(Some records)
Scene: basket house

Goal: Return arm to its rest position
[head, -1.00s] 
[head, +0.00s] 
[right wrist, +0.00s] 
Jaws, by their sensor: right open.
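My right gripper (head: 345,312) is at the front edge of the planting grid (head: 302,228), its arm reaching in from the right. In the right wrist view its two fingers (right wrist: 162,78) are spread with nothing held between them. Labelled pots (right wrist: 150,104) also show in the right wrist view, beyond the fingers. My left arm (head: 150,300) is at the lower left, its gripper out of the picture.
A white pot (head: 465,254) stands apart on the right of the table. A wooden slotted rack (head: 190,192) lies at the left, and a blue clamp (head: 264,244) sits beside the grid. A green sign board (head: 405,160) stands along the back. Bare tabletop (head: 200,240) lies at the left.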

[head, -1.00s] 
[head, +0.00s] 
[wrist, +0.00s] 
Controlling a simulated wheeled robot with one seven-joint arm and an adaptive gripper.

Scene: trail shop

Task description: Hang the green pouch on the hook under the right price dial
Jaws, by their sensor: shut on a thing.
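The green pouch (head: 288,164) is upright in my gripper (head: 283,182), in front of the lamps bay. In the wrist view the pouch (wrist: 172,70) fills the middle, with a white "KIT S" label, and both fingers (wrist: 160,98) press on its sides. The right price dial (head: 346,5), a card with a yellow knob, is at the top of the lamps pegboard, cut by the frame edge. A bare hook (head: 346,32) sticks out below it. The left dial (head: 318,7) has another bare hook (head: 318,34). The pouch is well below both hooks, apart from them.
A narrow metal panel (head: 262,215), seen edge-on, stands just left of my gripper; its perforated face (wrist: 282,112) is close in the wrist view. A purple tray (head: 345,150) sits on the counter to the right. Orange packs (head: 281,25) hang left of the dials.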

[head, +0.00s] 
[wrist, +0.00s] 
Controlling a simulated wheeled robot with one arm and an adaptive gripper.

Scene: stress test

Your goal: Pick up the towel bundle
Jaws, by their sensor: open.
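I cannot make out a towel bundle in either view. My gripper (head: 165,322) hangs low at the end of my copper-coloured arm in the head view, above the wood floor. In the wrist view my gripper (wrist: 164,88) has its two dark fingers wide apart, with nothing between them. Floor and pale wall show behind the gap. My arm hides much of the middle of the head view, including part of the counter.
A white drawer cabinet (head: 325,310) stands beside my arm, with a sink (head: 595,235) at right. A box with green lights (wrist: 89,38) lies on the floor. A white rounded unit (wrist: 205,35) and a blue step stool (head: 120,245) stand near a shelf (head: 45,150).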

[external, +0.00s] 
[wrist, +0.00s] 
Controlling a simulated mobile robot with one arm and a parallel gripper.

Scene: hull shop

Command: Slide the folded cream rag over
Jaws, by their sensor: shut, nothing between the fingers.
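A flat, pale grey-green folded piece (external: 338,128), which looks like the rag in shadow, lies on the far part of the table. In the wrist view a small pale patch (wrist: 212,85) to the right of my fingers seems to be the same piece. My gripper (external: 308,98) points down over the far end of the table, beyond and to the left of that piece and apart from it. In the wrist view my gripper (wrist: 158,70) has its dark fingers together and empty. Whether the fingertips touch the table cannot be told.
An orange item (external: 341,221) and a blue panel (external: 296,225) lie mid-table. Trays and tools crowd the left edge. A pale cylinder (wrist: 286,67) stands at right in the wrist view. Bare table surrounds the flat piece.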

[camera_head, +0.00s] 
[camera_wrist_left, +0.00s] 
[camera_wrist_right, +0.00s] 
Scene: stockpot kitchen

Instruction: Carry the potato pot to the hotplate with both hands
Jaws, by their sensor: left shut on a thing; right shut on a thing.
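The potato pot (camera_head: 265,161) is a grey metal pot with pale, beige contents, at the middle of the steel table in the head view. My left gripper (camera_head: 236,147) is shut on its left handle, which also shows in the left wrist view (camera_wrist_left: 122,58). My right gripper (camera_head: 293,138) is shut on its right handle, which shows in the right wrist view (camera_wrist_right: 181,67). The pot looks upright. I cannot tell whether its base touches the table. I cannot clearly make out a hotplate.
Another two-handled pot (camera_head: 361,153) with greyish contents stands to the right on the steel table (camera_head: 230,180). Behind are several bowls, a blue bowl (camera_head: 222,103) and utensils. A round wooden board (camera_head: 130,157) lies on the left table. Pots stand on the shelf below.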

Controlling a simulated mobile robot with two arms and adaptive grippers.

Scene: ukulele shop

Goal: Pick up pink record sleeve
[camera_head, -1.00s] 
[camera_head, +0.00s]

Task instructions:
Retype the records above, but only those lines that fall between the line containing "Controlling a simulated wheeled robot with one arm" and the line containing "Your goal: Pick up the towel bundle", with both of those lines included, exactly as written.

Solution to the problem:
Controlling a simulated wheeled robot with one arm and an adaptive gripper.

Scene: stress test

Your goal: Pick up the towel bundle

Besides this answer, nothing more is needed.